Supplied information>
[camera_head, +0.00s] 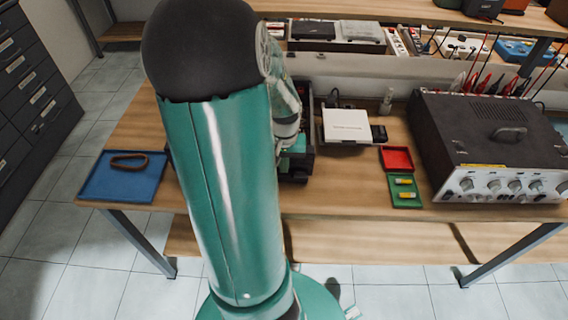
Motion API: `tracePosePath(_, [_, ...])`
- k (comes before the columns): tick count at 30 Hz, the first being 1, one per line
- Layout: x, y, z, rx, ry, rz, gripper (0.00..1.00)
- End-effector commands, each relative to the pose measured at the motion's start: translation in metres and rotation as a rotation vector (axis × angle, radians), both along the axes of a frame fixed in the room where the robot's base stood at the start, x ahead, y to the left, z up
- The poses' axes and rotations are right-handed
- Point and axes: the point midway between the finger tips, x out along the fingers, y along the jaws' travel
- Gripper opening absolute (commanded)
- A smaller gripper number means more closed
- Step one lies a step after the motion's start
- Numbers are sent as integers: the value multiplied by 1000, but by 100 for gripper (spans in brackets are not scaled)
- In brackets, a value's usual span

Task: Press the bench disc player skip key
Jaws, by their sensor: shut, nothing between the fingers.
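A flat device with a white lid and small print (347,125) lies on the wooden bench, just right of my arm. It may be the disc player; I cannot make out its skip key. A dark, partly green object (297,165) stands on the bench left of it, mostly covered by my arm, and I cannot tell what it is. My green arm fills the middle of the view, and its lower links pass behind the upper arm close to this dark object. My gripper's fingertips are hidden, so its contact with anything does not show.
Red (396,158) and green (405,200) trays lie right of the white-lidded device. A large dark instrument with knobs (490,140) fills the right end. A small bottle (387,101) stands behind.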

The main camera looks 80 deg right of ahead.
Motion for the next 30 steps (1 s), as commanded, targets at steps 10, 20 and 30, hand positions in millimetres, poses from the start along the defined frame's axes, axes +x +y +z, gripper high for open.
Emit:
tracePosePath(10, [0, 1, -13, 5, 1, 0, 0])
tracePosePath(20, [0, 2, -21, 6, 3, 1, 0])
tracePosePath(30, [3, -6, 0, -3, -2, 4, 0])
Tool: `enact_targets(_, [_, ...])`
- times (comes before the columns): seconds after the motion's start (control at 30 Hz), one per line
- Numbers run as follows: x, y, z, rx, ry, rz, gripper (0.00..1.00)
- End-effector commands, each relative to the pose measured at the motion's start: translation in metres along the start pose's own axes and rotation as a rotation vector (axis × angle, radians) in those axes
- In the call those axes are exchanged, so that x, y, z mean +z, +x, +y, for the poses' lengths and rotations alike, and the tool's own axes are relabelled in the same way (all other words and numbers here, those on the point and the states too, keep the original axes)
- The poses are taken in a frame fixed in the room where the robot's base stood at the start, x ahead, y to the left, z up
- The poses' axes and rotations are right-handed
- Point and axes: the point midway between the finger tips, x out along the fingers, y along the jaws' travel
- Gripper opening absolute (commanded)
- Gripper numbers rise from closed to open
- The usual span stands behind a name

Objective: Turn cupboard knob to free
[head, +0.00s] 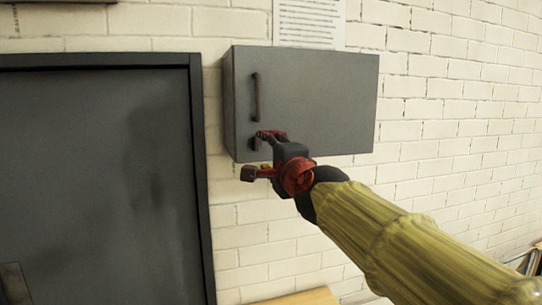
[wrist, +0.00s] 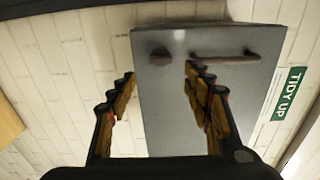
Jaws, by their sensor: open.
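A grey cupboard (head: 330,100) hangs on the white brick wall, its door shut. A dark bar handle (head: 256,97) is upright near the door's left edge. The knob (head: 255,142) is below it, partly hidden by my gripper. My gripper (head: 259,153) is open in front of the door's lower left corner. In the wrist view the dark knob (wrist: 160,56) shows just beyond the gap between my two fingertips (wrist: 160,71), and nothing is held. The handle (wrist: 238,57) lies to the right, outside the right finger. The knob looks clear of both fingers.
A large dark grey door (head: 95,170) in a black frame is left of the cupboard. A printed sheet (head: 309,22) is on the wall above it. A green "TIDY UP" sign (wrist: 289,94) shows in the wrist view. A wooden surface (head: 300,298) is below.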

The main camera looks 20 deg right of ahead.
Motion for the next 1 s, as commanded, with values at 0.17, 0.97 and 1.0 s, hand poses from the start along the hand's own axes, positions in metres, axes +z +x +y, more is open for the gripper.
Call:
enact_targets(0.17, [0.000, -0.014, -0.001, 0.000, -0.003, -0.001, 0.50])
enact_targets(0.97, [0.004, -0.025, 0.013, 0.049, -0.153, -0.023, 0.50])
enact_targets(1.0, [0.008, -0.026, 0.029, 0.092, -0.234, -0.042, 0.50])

Aim>
Copy each line above precisely, dropping the pictures.

Full answer>
[camera_head, +0.00s] 
Motion API: `tracePosePath(_, [_, ...])`
- k (comes before the columns): tick count at 30 Hz, the first being 1, one per line
- Layout: x, y, z, rx, ry, rz, gripper (0.00..1.00)
- End-effector commands, each relative to the pose measured at the motion's start: translation in metres and rotation as a rotation vector (axis × angle, radians), both along the axes of a frame fixed in the room where the robot's base stood at the start, x ahead, y to the left, z up
- The poses' axes and rotations are right-handed
- Point and axes: the point midway between the finger tips, x out along the fingers, y along the jaws' travel
- Gripper opening absolute (commanded)
- A smaller gripper number means more closed
- Step one lies a step after the motion's start
- Numbers are sent as integers: the value multiplied by 1000, but by 100 for gripper (spans in brackets are not scaled)
- In brackets, a value's usual span

Task: Press the bench disc player skip key
Jaws, by their sensor: shut, nothing between the fingers.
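A flat device with a white lid and small print (347,125) lies on the wooden bench, just right of my arm. It may be the disc player; I cannot make out its skip key. A dark, partly green object (297,165) stands on the bench left of it, mostly covered by my arm, and I cannot tell what it is. My green arm fills the middle of the view, and its lower links pass behind the upper arm close to this dark object. My gripper's fingertips are hidden, so its contact with anything does not show.
Red (396,158) and green (405,200) trays lie right of the white-lidded device. A large dark instrument with knobs (490,140) fills the right end. A small bottle (387,101) stands behind.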

The main camera looks 80 deg right of ahead.
Motion for the next 30 steps (1 s), as commanded, targets at steps 10, 20 and 30, hand positions in millimetres, poses from the start along the defined frame's axes, axes +x +y +z, gripper high for open.
Emit:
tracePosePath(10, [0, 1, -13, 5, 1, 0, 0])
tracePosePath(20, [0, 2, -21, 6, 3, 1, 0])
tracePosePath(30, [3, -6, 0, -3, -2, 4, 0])
Tool: `enact_targets(_, [_, ...])`
- times (comes before the columns): seconds after the motion's start (control at 30 Hz), one per line
- Numbers run as follows: x, y, z, rx, ry, rz, gripper (0.00..1.00)
- End-effector commands, each relative to the pose measured at the motion's start: translation in metres along the start pose's own axes and rotation as a rotation vector (axis × angle, radians) in those axes
- In the call those axes are exchanged, so that x, y, z mean +z, +x, +y, for the poses' lengths and rotations alike, and the tool's own axes are relabelled in the same way (all other words and numbers here, those on the point and the states too, keep the original axes)
- The poses are taken in a frame fixed in the room where the robot's base stood at the start, x ahead, y to the left, z up
- The poses' axes and rotations are right-handed
- Point and axes: the point midway between the finger tips, x out along the fingers, y along the jaws' travel
- Gripper opening absolute (commanded)
- Gripper numbers rise from closed to open
- The usual span stands behind a name

Objective: Turn cupboard knob to free
[head, +0.00s] 
[wrist, +0.00s] 
Jaws, by their sensor: open.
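A grey cupboard (head: 330,100) hangs on the white brick wall, its door shut. A dark bar handle (head: 256,97) is upright near the door's left edge. The knob (head: 255,142) is below it, partly hidden by my gripper. My gripper (head: 259,153) is open in front of the door's lower left corner. In the wrist view the dark knob (wrist: 160,56) shows just beyond the gap between my two fingertips (wrist: 160,71), and nothing is held. The handle (wrist: 238,57) lies to the right, outside the right finger. The knob looks clear of both fingers.
A large dark grey door (head: 95,170) in a black frame is left of the cupboard. A printed sheet (head: 309,22) is on the wall above it. A green "TIDY UP" sign (wrist: 289,94) shows in the wrist view. A wooden surface (head: 300,298) is below.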

The main camera looks 20 deg right of ahead.
Motion for the next 1 s, as commanded, with values at 0.17, 0.97 and 1.0 s, hand poses from the start along the hand's own axes, positions in metres, axes +z +x +y, more is open for the gripper.
Call:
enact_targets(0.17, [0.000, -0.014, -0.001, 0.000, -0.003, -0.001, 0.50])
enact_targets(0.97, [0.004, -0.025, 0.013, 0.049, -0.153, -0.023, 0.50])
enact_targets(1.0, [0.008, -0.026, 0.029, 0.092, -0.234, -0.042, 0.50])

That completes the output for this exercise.